(Robot episode data)
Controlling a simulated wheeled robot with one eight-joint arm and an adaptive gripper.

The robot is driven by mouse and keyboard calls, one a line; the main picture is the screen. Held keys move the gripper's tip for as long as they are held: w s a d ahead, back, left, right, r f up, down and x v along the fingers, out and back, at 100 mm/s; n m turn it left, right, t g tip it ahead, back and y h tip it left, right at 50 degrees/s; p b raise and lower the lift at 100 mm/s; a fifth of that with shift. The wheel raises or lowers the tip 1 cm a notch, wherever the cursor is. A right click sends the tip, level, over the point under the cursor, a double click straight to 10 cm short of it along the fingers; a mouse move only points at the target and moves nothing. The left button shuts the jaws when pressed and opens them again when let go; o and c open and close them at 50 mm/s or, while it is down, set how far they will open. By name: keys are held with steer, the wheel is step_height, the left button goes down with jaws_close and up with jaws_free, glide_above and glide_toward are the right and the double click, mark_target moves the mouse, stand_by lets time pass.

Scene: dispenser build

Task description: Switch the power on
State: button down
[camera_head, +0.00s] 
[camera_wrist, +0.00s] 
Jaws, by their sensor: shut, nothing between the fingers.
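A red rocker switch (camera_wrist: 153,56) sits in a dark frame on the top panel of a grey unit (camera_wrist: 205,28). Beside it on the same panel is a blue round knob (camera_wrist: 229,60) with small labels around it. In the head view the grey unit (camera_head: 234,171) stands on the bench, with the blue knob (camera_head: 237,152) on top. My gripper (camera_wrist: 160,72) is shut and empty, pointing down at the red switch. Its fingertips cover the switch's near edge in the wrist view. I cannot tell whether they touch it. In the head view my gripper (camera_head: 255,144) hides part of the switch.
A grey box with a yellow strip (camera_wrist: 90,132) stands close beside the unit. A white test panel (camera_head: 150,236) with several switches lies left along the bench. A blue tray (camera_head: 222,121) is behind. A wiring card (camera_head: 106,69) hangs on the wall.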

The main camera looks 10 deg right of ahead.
---
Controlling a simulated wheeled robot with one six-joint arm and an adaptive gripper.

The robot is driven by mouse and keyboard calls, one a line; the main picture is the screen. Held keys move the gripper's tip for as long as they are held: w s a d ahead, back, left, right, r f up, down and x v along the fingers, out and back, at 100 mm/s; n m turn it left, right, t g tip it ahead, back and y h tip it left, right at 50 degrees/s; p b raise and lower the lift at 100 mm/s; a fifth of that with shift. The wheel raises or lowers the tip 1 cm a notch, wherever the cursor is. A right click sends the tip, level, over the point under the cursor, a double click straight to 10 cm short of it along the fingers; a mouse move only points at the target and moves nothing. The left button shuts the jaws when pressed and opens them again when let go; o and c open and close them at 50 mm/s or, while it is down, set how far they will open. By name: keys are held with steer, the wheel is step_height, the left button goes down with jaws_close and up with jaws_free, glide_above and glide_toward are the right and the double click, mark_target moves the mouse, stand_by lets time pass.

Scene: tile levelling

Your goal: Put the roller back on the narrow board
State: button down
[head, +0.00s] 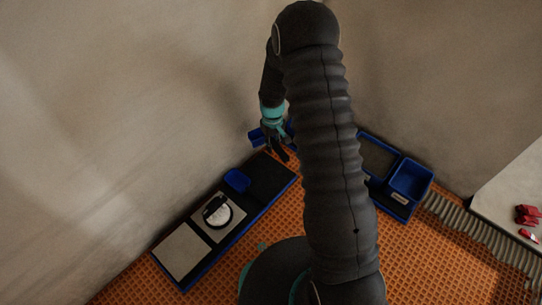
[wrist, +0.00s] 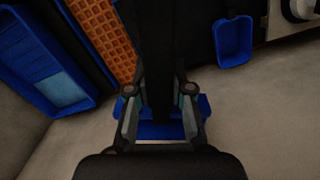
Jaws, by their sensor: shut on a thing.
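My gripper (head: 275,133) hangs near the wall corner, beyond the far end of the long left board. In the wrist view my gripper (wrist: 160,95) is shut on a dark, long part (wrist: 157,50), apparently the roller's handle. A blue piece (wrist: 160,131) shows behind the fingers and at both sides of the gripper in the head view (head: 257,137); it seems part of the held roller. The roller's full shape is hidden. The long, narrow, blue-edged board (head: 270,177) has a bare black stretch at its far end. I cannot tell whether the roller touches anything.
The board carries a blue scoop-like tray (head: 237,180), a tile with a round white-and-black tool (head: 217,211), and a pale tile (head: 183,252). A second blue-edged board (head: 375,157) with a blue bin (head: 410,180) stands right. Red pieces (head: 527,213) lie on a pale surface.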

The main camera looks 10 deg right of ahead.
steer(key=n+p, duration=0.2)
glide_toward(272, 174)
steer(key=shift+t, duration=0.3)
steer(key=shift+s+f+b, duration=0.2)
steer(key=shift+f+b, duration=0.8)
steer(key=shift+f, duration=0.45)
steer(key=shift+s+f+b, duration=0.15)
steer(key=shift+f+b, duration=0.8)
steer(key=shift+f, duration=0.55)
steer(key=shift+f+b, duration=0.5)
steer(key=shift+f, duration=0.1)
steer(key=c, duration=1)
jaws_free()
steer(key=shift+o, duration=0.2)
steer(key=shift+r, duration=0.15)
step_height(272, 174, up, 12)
==
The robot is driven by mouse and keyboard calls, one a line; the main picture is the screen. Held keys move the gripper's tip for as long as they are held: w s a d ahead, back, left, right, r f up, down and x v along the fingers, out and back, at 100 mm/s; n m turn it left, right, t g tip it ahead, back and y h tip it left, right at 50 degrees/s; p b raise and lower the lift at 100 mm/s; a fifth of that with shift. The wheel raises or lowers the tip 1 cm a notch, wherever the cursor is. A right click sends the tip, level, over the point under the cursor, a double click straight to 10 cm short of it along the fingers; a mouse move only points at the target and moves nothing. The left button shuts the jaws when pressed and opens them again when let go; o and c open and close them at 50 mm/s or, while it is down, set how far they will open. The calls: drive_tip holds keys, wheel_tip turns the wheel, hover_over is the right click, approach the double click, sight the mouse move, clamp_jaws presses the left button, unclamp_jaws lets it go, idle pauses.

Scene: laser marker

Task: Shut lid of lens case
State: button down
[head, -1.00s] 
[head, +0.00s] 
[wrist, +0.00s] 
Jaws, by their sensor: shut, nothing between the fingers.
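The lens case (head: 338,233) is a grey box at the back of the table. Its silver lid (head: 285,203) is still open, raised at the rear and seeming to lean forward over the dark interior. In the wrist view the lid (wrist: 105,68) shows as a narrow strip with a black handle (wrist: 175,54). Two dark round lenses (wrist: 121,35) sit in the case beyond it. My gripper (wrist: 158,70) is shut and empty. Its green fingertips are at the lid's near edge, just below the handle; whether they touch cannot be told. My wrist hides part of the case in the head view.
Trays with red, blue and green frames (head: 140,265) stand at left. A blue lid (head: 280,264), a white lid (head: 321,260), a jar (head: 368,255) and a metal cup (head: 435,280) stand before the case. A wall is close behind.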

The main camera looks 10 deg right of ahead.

Instruction
Find the string "Scene" in the listing and return every line that holds it.

Result
Scene: dispenser build
Scene: tile levelling
Scene: laser marker

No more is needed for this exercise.